▶ TASK GOAL: Quote all lines below exactly. Images stay out.
#### RECORDS FOR THE TASK
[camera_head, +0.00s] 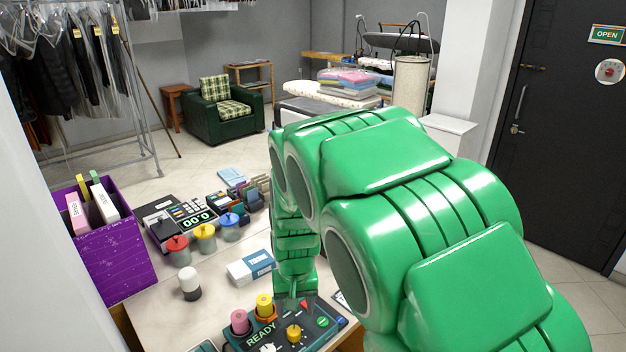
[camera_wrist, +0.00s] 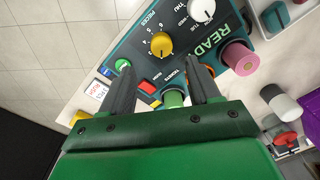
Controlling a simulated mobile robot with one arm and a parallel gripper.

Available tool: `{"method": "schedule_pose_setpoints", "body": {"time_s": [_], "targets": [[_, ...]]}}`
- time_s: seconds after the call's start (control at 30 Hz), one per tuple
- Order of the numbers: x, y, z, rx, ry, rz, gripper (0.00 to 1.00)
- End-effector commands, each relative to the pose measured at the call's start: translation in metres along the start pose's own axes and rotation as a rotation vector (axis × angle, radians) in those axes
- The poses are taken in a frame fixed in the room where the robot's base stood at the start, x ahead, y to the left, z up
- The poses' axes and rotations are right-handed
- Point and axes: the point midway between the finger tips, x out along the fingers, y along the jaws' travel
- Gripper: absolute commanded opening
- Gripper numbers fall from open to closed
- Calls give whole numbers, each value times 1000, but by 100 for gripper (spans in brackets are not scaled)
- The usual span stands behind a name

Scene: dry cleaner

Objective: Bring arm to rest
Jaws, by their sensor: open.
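My green arm reaches over the counter in the head view and bends down at its middle. My gripper (camera_head: 293,298) points down over a dark control box (camera_head: 272,335) marked READY. In the wrist view the two dark fingers of my gripper (camera_wrist: 163,78) stand apart. A green peg (camera_wrist: 173,98) shows between them on the control box (camera_wrist: 200,45); I cannot tell whether either finger touches it. The box also carries a pink peg (camera_wrist: 238,58) and a yellow knob (camera_wrist: 161,44), both outside the fingers.
A blue-and-white box (camera_head: 250,267), a white-topped stamp (camera_head: 189,282) and several small coloured jars (camera_head: 205,238) stand close left of my gripper. A purple bin (camera_head: 125,262) holds upright items at the counter's left end. Floor is open behind the counter.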

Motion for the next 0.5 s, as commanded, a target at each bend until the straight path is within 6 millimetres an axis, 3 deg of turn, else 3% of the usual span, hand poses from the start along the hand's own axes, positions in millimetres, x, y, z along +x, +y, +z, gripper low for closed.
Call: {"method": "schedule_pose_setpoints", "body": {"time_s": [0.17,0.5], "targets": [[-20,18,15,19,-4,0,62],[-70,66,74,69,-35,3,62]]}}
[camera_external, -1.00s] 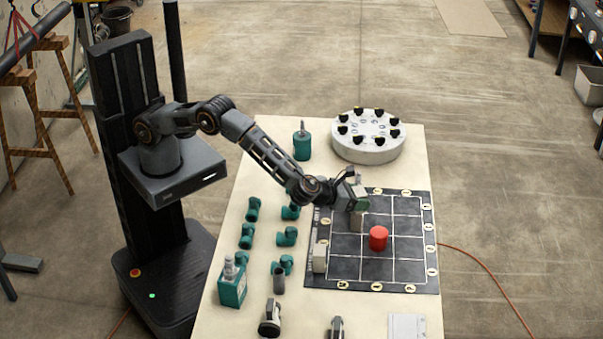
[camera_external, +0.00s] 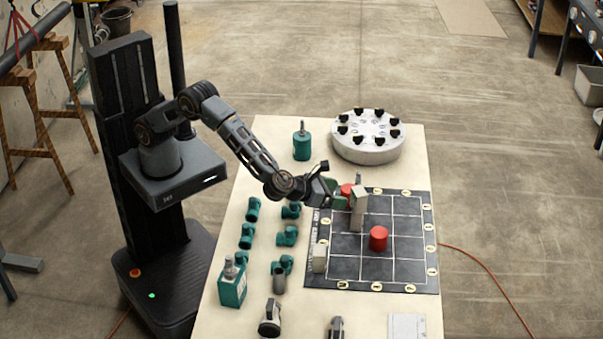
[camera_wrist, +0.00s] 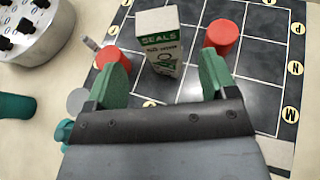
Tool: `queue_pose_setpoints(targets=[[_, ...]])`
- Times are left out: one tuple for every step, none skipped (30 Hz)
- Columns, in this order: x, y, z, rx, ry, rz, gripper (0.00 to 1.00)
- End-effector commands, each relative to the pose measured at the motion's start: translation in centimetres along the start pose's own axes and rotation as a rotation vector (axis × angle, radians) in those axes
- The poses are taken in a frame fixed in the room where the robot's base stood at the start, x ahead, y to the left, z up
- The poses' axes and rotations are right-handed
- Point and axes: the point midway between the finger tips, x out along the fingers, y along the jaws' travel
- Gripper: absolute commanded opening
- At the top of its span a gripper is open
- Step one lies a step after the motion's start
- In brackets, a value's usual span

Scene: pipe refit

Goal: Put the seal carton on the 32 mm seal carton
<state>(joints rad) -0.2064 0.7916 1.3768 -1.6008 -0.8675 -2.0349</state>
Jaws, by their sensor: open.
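A white seal carton (camera_external: 359,196) with a green SEALS band stands on the dark grid board, over a lower carton (camera_external: 357,221) in the same column. The two look stacked, the upper slightly offset; whether it tilts is unclear. In the wrist view the SEALS carton (camera_wrist: 158,38) is ahead, in the gap between my fingers, and the lower carton is hard to tell apart. My gripper (camera_external: 336,195) is open, with green fingers, on the left of the stack and apart from the upper carton.
One red cylinder (camera_external: 378,238) stands on the board (camera_external: 405,270) right of the stack; another (camera_external: 347,189) is behind my gripper. A beige block (camera_external: 319,257) is at the board's left edge. Green fittings (camera_external: 287,236) stand to the left. A round white carousel (camera_external: 367,145) is at the back.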

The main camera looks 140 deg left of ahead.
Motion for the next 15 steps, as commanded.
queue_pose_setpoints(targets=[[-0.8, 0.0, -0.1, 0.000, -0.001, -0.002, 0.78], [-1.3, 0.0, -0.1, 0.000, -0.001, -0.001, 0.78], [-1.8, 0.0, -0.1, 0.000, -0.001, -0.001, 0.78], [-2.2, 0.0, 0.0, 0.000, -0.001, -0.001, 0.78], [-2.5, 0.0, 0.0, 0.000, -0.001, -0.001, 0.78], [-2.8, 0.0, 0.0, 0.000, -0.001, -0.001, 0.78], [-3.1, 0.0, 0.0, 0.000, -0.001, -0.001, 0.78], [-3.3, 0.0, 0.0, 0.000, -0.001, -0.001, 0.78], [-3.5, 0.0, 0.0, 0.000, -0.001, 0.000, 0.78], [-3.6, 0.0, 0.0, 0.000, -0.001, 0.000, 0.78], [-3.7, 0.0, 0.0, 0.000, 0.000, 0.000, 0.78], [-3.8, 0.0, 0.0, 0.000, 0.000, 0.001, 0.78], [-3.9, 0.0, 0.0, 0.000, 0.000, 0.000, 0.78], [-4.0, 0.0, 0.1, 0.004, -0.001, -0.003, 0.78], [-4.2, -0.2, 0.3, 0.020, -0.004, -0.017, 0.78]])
########
▶ WORKED ANSWER:
[camera_head, +0.00s] 
[camera_wrist, +0.00s] 
Controlling a simulated mobile robot with one arm and a parallel gripper.

Available tool: `{"method": "schedule_pose_setpoints", "body": {"time_s": [_], "targets": [[_, ...]]}}`
- time_s: seconds after the call's start (control at 30 Hz), one per tuple
- Order of the numbers: x, y, z, rx, ry, rz, gripper (0.00 to 1.00)
- End-effector commands, each relative to the pose measured at the call's start: translation in metres along the start pose's own axes and rotation as a rotation vector (axis × angle, radians) in those axes
- The poses are taken in a frame fixed in the room where the robot's base stood at the start, x ahead, y to the left, z up
- The poses' axes and rotations are right-handed
- Point and axes: the point midway between the finger tips, x out along the fingers, y along the jaws' travel
- Gripper: absolute commanded opening
- Gripper numbers fall from open to closed
- Calls give whole numbers, each value times 1000, but by 100 for gripper (spans in brackets are not scaled)
- The usual span stands behind a name

Scene: dry cleaner

Objective: Bring arm to rest
Jaws, by their sensor: open.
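My green arm reaches over the counter in the head view and bends down at its middle. My gripper (camera_head: 293,298) points down over a dark control box (camera_head: 272,335) marked READY. In the wrist view the two dark fingers of my gripper (camera_wrist: 163,78) stand apart. A green peg (camera_wrist: 173,98) shows between them on the control box (camera_wrist: 200,45); I cannot tell whether either finger touches it. The box also carries a pink peg (camera_wrist: 238,58) and a yellow knob (camera_wrist: 161,44), both outside the fingers.
A blue-and-white box (camera_head: 250,267), a white-topped stamp (camera_head: 189,282) and several small coloured jars (camera_head: 205,238) stand close left of my gripper. A purple bin (camera_head: 125,262) holds upright items at the counter's left end. Floor is open behind the counter.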

Motion for the next 0.5 s, as commanded, a target at each bend until the straight path is within 6 millimetres an axis, 3 deg of turn, else 3% of the usual span, hand poses from the start along the hand's own axes, positions in millimetres, x, y, z along +x, +y, +z, gripper low for closed.
Call: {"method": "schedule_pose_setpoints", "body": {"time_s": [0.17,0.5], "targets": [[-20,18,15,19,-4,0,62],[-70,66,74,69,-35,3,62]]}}
[camera_external, -1.00s] 
[camera_external, +0.00s] 
[camera_wrist, +0.00s] 
Tool: `queue_pose_setpoints(targets=[[_, ...]])`
- Times are left out: one tuple for every step, none skipped (30 Hz)
- Columns, in this order: x, y, z, rx, ry, rz, gripper (0.00 to 1.00)
- End-effector commands, each relative to the pose measured at the motion's start: translation in centimetres along the start pose's own axes and rotation as a rotation vector (axis × angle, radians) in those axes
- The poses are taken in a frame fixed in the room where the robot's base stood at the start, x ahead, y to the left, z up
- The poses' axes and rotations are right-handed
- Point and axes: the point midway between the finger tips, x out along the fingers, y along the jaws' travel
- Gripper: absolute commanded opening
- At the top of its span a gripper is open
- Step one lies a step after the motion's start
- In brackets, a value's usual span

Scene: pipe refit

Goal: Put the seal carton on the 32 mm seal carton
<state>(joints rad) -0.2064 0.7916 1.3768 -1.6008 -0.8675 -2.0349</state>
Jaws, by their sensor: open.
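A white seal carton (camera_external: 359,196) with a green SEALS band stands on the dark grid board, over a lower carton (camera_external: 357,221) in the same column. The two look stacked, the upper slightly offset; whether it tilts is unclear. In the wrist view the SEALS carton (camera_wrist: 158,38) is ahead, in the gap between my fingers, and the lower carton is hard to tell apart. My gripper (camera_external: 336,195) is open, with green fingers, on the left of the stack and apart from the upper carton.
One red cylinder (camera_external: 378,238) stands on the board (camera_external: 405,270) right of the stack; another (camera_external: 347,189) is behind my gripper. A beige block (camera_external: 319,257) is at the board's left edge. Green fittings (camera_external: 287,236) stand to the left. A round white carousel (camera_external: 367,145) is at the back.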

The main camera looks 140 deg left of ahead.
Motion for the next 15 steps, as commanded.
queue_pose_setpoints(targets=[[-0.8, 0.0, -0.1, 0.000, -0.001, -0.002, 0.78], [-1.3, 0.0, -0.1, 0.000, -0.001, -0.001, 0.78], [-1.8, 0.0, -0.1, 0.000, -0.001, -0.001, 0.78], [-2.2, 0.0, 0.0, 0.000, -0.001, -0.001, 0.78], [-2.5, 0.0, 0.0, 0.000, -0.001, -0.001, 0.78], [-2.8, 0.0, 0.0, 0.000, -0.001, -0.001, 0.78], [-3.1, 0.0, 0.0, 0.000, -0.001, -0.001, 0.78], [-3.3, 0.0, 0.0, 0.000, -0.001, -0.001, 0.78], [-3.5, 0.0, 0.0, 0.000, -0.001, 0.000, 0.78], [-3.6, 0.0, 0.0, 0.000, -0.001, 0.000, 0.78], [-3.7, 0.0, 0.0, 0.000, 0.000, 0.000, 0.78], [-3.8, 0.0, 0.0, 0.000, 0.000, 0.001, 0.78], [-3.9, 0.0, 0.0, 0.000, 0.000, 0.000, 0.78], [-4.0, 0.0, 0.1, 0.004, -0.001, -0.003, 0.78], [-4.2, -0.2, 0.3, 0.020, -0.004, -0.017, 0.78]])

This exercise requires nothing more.